For this purpose, in an operation 430, a global training dataset is generated from the databases 12. This generation is carried out while preserving the identification of the original database 12 of each image.
Afterwards, in an operation 440, the extractor 4 is unblocked in order to be able to carry out a new training, and the global training dataset is supplied to the extractor 4 in order to determine therein the sets of features of the images that it contains.
These sets of features are then sent to each classifier 6, each according to the database 12 from which the corresponding image is drawn. Thus, if an image of the global training dataset is drawn from the general-purpose database, then its set of features will be sent to the common classifier, and if it is drawn from the specific database, then its set of features will be sent to the specific classifier. In the case of several specific databases, the set of features will be sent to each particular specific classifier according to the original database.
Each classifier 6 then determines, for each set of features regarding it, a response value 17 in an operation 450, then in an operation 460, a loss function is executed to determine, for each classifier 6, a loss value of the response values 17 produced thereby. This loss function may be identical for all classifiers, or be distinct.
Finally, in an operation 470, the values derived from the loss function of the classifiers are weighted by the unifier 8 and used to carry out a backpropagation which is reintroduced into the extractor 4.
The device 2 thus trained has been used on the aforementioned database CALFW. To assess its performance, it has been compared on this same database with a model using exclusively the ArcFace neural networks in accordance with the aforementioned article.
The obtained results indicate that the accuracy rate of the conventional neural network is 95.4% (namely 4.6% error), while the device 2 offers an accuracy rate of 96.1% (namely 3.9% error). This improvement is considerable and demonstrates the interest of the device 2.
1. A device for processing human face image data comprising an extractor configured to receive image data and to extract therefrom a set of features, and two or more classifiers configured to receive a set of features from the extractor and to return a classification or labelling value of the corresponding image data, wherein the extractor is a deep neural network and the two or more classifiers comprise a single common neural network and one or more neural networks specific to subsets of human face images, the subsets of human face images comprising at least one common subset of human face images, and one or more specific subsets of human face images such as human face image data of a specific subset of human face images have, individually or together, a common human feature and such that two distinct specific subsets do not have a number of identical images greater than 50%, and the common subset comprising a number of images at least 100 times as great as the numbers of images of the specific subsets, the training of the extractor and of the two or more classifiers being carried out by the following operations:
a) training the extractor and a first one of the classifiers together using the common subset of human face images,
b) blocking the training of the extractor and training another classifier with a first specific subset,
c) repeating the operation b) each time with another classifier and with a distinct specific subset, until all distinct specific subsets have been used to train a classifier,
d) carrying out a backpropagation training operation comprising:
d1) defining a mixed dataset comprising image data originating from the common subset and each of the specific subsets,
d2) executing the extractor with the mixed dataset, and classifying the resulting sets of features into subsets of sets of features according to the subset from which the image data in the mixed dataset are derived,
d3) executing each classifier with the subset of sets of features corresponding to the subset that has been used in training that classifier in the operation a), b) or c),
d4) calculating for each classifier a loss value from the classification or labelling value originating from the operation d3), and
d5) carrying out a backpropagation from a weighted average of the loss values of the operation d4).

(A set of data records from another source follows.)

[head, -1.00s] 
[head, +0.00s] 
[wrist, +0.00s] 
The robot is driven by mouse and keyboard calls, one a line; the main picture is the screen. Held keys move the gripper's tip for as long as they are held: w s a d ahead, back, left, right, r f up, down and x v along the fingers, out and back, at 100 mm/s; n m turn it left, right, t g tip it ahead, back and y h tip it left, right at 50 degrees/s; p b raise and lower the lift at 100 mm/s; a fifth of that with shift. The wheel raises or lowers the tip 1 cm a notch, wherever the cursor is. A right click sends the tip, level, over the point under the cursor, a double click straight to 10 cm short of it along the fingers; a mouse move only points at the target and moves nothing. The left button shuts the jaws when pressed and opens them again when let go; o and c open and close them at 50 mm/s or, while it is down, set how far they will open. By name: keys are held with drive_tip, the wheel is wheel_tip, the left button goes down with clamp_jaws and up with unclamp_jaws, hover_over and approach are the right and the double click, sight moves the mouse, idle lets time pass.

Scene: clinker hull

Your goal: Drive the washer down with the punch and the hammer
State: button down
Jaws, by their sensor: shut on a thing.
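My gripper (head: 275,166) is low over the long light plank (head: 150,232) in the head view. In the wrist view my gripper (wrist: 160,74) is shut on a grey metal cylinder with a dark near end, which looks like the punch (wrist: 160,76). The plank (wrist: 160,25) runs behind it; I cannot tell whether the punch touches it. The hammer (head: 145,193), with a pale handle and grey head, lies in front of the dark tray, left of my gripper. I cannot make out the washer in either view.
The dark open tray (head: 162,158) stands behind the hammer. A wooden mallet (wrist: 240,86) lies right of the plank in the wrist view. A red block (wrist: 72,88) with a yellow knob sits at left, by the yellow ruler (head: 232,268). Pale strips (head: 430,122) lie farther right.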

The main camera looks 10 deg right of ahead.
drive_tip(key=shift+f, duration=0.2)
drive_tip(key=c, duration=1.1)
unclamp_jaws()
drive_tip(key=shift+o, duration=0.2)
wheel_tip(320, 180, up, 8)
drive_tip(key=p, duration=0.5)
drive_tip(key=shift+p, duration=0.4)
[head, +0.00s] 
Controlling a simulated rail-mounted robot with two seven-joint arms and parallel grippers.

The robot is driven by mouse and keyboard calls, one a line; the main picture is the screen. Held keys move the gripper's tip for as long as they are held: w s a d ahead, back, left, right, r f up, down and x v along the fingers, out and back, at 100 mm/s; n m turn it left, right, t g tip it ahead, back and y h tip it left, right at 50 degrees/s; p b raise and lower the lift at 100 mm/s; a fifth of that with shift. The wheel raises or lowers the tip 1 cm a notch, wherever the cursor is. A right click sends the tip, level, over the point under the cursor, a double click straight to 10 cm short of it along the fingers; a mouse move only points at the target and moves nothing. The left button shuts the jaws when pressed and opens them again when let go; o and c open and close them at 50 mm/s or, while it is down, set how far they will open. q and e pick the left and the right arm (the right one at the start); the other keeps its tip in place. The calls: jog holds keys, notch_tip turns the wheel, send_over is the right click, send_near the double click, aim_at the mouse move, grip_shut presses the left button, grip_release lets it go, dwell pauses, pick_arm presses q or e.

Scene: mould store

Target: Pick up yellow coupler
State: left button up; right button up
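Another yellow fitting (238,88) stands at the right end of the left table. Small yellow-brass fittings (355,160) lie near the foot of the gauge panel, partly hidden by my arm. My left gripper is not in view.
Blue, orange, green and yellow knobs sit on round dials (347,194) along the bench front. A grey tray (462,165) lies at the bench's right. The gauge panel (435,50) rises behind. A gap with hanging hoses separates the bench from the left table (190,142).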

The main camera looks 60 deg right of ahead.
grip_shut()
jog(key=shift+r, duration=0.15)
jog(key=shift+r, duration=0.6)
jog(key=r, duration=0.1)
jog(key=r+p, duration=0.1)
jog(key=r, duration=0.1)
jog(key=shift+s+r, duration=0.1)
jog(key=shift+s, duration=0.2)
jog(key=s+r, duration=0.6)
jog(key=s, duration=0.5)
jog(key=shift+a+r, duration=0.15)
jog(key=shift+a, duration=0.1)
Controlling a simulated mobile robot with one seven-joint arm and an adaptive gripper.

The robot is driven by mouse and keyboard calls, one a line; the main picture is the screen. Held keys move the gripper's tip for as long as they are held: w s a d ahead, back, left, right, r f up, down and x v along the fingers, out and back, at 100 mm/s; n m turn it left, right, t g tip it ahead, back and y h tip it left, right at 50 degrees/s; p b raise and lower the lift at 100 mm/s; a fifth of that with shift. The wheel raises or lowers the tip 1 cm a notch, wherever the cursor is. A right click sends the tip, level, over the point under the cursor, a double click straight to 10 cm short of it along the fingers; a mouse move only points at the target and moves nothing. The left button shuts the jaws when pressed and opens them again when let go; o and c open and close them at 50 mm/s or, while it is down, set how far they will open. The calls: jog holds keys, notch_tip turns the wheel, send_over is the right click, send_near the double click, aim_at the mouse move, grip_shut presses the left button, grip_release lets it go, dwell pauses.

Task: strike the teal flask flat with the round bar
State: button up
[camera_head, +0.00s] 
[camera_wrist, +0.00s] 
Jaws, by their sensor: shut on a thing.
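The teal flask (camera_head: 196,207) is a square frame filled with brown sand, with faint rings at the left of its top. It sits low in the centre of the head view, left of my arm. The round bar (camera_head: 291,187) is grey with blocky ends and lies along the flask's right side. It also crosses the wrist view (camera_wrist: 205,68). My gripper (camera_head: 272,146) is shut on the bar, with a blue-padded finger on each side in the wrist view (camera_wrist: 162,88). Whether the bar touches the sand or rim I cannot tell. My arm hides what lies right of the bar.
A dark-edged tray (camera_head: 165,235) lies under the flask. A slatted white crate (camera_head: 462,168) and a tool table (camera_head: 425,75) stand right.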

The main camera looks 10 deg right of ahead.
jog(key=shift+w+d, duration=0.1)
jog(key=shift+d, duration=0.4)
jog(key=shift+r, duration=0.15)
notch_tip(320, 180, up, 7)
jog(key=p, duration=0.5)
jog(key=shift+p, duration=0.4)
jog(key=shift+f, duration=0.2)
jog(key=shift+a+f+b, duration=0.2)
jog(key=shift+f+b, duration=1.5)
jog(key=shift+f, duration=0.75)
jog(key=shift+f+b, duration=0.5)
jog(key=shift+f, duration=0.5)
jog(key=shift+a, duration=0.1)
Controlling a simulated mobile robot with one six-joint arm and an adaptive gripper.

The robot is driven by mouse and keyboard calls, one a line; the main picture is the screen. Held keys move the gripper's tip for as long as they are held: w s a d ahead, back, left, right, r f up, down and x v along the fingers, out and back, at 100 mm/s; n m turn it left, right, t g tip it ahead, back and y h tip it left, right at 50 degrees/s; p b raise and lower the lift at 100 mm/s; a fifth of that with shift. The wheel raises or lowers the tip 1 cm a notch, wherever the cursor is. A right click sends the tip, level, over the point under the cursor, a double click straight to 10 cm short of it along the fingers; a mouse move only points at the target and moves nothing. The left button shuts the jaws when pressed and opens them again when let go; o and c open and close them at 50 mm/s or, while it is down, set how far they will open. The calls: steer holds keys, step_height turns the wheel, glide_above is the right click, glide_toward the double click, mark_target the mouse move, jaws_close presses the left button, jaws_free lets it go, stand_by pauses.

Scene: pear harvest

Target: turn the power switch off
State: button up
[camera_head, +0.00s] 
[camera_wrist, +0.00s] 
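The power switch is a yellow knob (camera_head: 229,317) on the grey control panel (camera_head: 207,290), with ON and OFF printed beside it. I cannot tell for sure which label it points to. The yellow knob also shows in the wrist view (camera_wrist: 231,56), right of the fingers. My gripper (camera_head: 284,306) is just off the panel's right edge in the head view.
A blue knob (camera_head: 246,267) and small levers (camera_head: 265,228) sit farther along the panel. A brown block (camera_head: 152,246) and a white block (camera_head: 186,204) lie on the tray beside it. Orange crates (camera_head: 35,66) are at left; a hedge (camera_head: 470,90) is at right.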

2. The device according to claim 1, wherein the extractor is a deep neural network adapted for the extraction of image features.
3. The device according to claim 2, wherein the extractor is a ResNet-101 deep neural network.
4. The device according to claim 1, wherein the classifiers are ArcFace-type classifiers.
5. The device according to claim 1, comprising a specific subset of human face images having a variety of ages.
6. The device according to claim 1, comprising a specific subset of human face images having a variety of make-ups.
7. A method for training a device for processing human face image data comprising an extractor configured to receive image data and to extract therefrom a set of features, and two or more classifiers configured to receive a set of features from the extractor and to return a classification or labelling value of the corresponding image data, wherein the extractor is a deep neural network and the two or more classifiers comprise a single common neural network and one or more neural networks specific to subsets of human face images, the subsets of human face images comprising at least one common subset of human face images, and one or more specific subsets of human face images such as human face image data of a specific subset of human face images have, individually or together, a common human feature and such that two distinct specific subsets do not have a number of identical images greater than 50%, and the common subset comprising a number of images at least 100 times as great as the numbers of images of the specific subsets,
the method comprising training extractor and the two or more classifiers by the following operations:
a) training the extractor and a first one of the classifiers together using the common subset of human face images,
b) blocking the training of the extractor and by training another classifier with a first specific subset,
c) repeating the operation b) each time with another classifier and with a distinct specific subset, until all distinct specific subsets have been used to train a classifier,
d) carrying out a backpropagation training operation comprising:
d1) defining a mixed dataset comprising image data originating from the common subset and each of the specific subsets,
d2) executing the extractor with the mixed dataset, and classifying the resulting sets of features into subsets of sets of features according to the subset from which the image data in the mixed dataset are derived,
d3) executing each classifier with the subset of sets of features corresponding to the subset that has been used in training that classifier in the operation a), b) or c),
d4) calculating for each classifier a loss value from the classification or labelling value originating from the operation d3), and
d5) carrying out a backpropagation from a weighted average of the loss values of the operation d4).
8. The device according to claim 2, wherein the deep neural network is a ResNet deep neural network, or a DenseNet deep neural network, or a MobileNet deep neural network, or a ResNext deep neural network.